As a Pennsylvania-born artist who studied painting in Detroit and at Yale, then made his first mark at the 1973 Whitney Biennial, Bradley simultaneously earned a living as associate director of the uptown New York Perls Galleries from 1968 until 1975, where he grew adept at talking up and selling Modernist greats, from Picasso to Calder.
Bradley was the first gallerist to integrate black artists in among their white contemporaries; later, in the 1980s, he spent time in South Africa working up a body of sculpture that addressed the evils of that nation’s apartheid policies.
Meanwhile, the artist kept exploring his work, weaving in and out of Color Field and pure abstract monikers, while simultaneously delving into the creative properties great art suppliers were making available.

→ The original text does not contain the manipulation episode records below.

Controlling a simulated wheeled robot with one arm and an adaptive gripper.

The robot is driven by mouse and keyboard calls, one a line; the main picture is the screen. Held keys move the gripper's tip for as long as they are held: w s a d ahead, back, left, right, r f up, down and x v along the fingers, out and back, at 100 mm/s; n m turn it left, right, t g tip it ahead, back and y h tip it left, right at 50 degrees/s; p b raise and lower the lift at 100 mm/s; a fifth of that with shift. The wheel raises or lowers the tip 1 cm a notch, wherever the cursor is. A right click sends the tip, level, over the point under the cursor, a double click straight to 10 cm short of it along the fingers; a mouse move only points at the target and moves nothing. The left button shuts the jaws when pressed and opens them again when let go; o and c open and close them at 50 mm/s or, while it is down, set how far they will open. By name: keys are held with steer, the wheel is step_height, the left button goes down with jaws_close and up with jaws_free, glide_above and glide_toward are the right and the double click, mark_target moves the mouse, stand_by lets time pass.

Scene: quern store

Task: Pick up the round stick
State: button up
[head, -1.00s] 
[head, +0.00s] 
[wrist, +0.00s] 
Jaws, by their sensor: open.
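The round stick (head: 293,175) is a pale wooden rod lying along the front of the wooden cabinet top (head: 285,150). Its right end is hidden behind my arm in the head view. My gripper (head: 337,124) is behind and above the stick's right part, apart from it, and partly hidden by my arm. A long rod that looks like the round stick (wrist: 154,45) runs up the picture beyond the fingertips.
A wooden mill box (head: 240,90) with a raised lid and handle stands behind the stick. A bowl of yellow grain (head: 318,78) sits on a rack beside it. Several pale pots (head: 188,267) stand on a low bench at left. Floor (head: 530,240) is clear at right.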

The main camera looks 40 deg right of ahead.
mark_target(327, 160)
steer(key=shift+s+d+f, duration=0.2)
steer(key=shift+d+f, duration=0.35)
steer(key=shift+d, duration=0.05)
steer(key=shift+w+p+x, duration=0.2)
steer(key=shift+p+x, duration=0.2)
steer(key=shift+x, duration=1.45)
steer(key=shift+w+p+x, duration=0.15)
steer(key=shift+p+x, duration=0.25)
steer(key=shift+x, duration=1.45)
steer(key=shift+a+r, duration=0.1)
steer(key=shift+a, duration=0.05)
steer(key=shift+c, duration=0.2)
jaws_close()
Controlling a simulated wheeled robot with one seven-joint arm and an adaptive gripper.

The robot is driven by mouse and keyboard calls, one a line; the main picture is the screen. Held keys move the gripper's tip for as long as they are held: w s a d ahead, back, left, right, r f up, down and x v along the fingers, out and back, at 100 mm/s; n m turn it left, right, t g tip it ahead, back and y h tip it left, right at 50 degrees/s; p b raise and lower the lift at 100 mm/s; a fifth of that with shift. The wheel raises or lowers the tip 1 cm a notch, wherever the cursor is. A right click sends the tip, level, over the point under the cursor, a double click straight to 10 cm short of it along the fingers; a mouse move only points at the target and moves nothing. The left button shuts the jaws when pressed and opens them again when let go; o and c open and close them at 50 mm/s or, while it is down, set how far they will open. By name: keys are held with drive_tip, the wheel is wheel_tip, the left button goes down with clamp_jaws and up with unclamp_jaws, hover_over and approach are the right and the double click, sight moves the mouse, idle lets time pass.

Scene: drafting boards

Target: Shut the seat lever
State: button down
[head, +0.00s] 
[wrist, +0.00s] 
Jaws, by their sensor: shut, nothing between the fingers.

Bradley’s work is in the permanent collections of a number of galleries and museums, including The Museum of Modern Art, The Metropolitan Museum of Art, The Museum of Fine Art in Houston, The New York City Museum of Art, African American Museum in Dallas, The Fogg Museum at Harvard University, and Johannesburg Art Foundation in South Africa. In 2017 Bradley completed an Artist in Residence at the Squire Foundation, and he’s donated his papers from his work as a gallerist to the Smithsonian Institute’s Archives of American Art.